By 2020, about 17 more casinos will open in the Asia Pacific region with Macau — the world’s biggest gambling destination — set to be home to six of these new casinos. Three of the new casinos will be in South Korea (including one by Genting Singapore at Jeju), with Russia, New Zealand, Australia and the Philippines opening two new casinos each in the next five years.

Japan is moving closer to legalising casino gambling with its bill to allow for casino-based IRs, similar to Singapore.

Still, some analysts say Singapore has an edge.

“There is increased competition from regional players but the economic slowdown has left some of these plans on hold. There is no immediate threat as casinos in Singapore are sufficiently established,” said Ms Charlotte Hsu, Entertainment and Media Leader at PwC Singapore.

“As a regional business and tourist destination with its geographical location, safety, availability of good restaurants as well as the ease of commuting to the casinos, it is less likely for Singapore’s position to be eroded.”

Singapore’s biggest challenge, perhaps, is how to remain an attractive gaming destination without lowering social and other regulatory safeguards.

 

WHAT’S NEXT?

 

The two IRs here, in fact, have limited options to boost growth and profits.

Casinos account for nearly three quarters of the total revenue of both IRs. But, given the regulatory restrictions imposed on them and the Government’s hesitation on letting them expand, much of any potential revival strategy for the casinos remain out of the control of the IRs.

The drop in Chinese gamblers is also part of a larger global trend. Surveys of outbound Chinese travellers, analysts said, have shown that the share of wallet for gaming has declined.

The Chinese mass market is changing, and that means the IRs will need to very quickly adapt their business model, said Mr Lee of IGamiX.

“What is required for the IRs, is a sustainable strategy beyond high rollers and junket operators. The long held mantra of ‘build and they will come’ can no longer be relied upon once the novelty value has worn off,” he added.

Indeed, both RWS and MBS have shifted focus to the mass market. Though not enough to offset losses from the retreat of high rollers, it has provided some cushion.

With the recent rise in tourist arrivals into Singapore, Mr Song of DBS Vickers said the mass business for the IRs seem to be stabilising.

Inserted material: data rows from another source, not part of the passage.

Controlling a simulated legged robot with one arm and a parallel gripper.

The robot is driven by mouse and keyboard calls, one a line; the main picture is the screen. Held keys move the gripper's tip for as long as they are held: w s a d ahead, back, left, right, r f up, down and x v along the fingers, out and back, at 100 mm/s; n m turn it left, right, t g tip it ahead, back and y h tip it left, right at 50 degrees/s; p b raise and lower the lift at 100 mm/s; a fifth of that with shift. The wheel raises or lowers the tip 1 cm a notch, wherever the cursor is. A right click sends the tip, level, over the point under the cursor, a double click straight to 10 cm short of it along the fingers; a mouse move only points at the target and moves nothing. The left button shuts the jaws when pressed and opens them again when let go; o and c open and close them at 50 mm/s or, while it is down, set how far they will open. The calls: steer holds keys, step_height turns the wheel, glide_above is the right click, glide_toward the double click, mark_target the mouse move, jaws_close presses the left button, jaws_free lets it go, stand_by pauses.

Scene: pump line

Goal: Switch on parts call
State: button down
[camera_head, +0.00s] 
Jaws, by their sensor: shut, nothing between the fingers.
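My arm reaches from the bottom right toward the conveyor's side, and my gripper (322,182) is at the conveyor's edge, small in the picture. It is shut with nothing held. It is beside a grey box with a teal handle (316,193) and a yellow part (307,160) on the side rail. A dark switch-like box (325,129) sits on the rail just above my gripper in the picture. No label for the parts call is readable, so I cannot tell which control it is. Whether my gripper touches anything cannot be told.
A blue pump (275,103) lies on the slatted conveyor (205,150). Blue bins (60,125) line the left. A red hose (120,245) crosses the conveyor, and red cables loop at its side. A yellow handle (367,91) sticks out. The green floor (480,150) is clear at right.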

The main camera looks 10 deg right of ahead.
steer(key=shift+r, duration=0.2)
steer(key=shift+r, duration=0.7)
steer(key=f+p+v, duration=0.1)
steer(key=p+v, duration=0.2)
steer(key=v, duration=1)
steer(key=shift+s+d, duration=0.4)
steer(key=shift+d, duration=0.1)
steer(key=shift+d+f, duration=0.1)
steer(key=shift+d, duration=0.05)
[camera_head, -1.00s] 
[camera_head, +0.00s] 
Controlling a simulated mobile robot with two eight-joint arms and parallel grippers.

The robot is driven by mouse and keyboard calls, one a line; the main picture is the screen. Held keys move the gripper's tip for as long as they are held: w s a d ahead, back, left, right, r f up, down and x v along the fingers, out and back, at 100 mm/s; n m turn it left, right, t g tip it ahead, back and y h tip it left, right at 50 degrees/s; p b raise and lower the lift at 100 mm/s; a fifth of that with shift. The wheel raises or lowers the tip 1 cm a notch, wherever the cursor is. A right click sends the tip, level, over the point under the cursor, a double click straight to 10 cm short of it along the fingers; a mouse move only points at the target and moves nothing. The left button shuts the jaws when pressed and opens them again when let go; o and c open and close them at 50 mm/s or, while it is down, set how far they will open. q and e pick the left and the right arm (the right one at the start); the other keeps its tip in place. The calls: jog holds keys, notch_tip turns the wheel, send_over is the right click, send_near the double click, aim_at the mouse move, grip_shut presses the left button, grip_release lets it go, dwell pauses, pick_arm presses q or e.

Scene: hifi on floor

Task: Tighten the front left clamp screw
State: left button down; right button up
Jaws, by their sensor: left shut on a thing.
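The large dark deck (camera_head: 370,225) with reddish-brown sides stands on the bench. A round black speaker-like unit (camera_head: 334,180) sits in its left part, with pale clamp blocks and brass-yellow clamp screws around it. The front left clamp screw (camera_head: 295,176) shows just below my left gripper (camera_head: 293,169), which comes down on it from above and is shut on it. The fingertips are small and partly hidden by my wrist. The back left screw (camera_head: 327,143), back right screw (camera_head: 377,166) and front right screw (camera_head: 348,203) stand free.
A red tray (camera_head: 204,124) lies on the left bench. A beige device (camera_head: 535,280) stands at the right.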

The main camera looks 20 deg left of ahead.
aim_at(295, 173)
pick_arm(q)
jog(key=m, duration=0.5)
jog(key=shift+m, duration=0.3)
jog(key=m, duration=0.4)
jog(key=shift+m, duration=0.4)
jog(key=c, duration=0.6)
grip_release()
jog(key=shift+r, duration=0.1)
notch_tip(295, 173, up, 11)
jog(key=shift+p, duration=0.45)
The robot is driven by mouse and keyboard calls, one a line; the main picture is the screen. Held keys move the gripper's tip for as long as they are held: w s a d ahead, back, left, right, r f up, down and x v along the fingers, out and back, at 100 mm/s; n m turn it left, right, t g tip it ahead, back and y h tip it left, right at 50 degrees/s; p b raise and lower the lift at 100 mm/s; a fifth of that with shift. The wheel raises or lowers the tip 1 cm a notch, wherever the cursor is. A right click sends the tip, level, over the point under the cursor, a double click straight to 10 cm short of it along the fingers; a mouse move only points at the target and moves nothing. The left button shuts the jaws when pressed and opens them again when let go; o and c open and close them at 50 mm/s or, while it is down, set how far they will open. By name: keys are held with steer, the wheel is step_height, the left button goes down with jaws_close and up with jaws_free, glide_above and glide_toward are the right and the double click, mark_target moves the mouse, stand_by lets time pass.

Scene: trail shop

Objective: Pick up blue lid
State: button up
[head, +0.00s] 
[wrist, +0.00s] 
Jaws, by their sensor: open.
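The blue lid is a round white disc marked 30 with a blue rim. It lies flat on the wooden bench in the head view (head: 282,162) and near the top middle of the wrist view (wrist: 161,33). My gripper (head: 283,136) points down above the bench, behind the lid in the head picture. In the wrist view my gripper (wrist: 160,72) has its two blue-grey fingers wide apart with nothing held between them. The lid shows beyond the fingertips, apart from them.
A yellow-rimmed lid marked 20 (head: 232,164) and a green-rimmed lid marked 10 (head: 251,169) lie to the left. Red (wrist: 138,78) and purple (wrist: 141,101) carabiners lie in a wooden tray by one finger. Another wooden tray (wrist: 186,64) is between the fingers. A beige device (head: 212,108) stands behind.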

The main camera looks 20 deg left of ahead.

Yet, going mass market is also not a long-term growth strategy – at least for Singapore.

“At virtually every casino in the world, the mass market tends to be predominantly local-oriented,” said Mr Grant Govertsen, MD at Union Gaming Securities Asia. “Given the restrictions that the government puts on locals it will be challenging for the two casinos to grow their mass market business in a significant way.”

That leaves the IRs to concentrate on growing the remaining one quarter of the business pie, including hotels, high-end retail and entertainment, even though it may not be enough to lift their overall fortunes.

Yet, that clearly is the only option they have and they are back to the drawing board with an obvious focus on boosting non-gaming businesses.

Las Vegas Sands has asked the Singapore authorities for more land to increase rooms at its MBS hotel by about 60 per cent. It now plans to add 1,500 rooms to MBS besides additional meeting rooms, ballrooms and exhibition spaces.

Genting Singapore said, in its first quarter earnings statement, that it will continue to enhance RWS’s brand identity to target Asia’s affluent travellers.

RWS has announced a strategic partnership with Michelin Guidebook and the wine authority, Robert Parker, creating Asia’s first Michelin Chef showcase restaurant. RWS also recently launched a new Italian restaurant, Fratelli, helmed by 3 Michelin-starred chefs Enrico and Roberto Cerea.

When asked if there are any specific plans by the government to help the two IRs turn their fortunes, MTI and STB did not divulge any specific plans.

“The Integrated Resorts are part of our overall tourism strategy, which includes a strong portfolio of world-class attractions and events to enhance our tourism appeal as a vibrant global city,” said a MTI spokesman. “We continue to work with the two IRs to ensure that their attractions and services remain internationally competitive and contribute to Singapore’s tourism appeal.”

Ms Carrie Kwik, STB’s Executive Director (Arts, Entertainment and Integrated Resorts) told TODAY that it is working with the tourism industry to attract more visitors. For instance, it is engaging consumers researching travel products online through sites such as China’s Baidu and South Korea’s Kakao.

“We will also diversify our marketing investments to include secondary cities in our top markets, and the key long-haul markets of Europe and US,” said Ms Kwik, adding that STB will also develop more experiences that showcase Singapore’s authenticity and hidden gems. “These efforts will help maintain Singapore’s destination appeal and drive tourism growth in the long run.”

Meanwhile, the exclusivity period for RWS and MBS will expire next year. In this environment though, analysts do not expect the government to allow more players. Nor do they foresee any easing of gaming regulations, except on junkets.

“It will be interesting to see how the government responds ... Any proposed relaxation of the regulatory regime cannot be done expediently as what is given away in bad times may not be so easily taken back in good times. Moreover, it would show regulatory inconsistency and that regulations and safeguards are secondary to profits,” SMU’s law don Eugene Tan noted.

“We blazed a trail with our approach to the gaming industry. If we go for easy solutions that do not gear up the industry for sustainable adaptation to the fast changing landscape…lowering our safeguards is the surest way to undercutting public support for and the legitimacy of the gaming industry.”

Perhaps one question to ask is: Does Singapore really need to encourage more gaming – a concept that was introduced to help drive the economy?

As Mr Lee of IGamiX put it: “Singapore’s vision (for the IRs) has been executed perfectly and that it is now time to look at something else for that new boost.”

As for what is that “something else”, that is the burning question consuming the government committee looking at how to grow the future Singapore economy.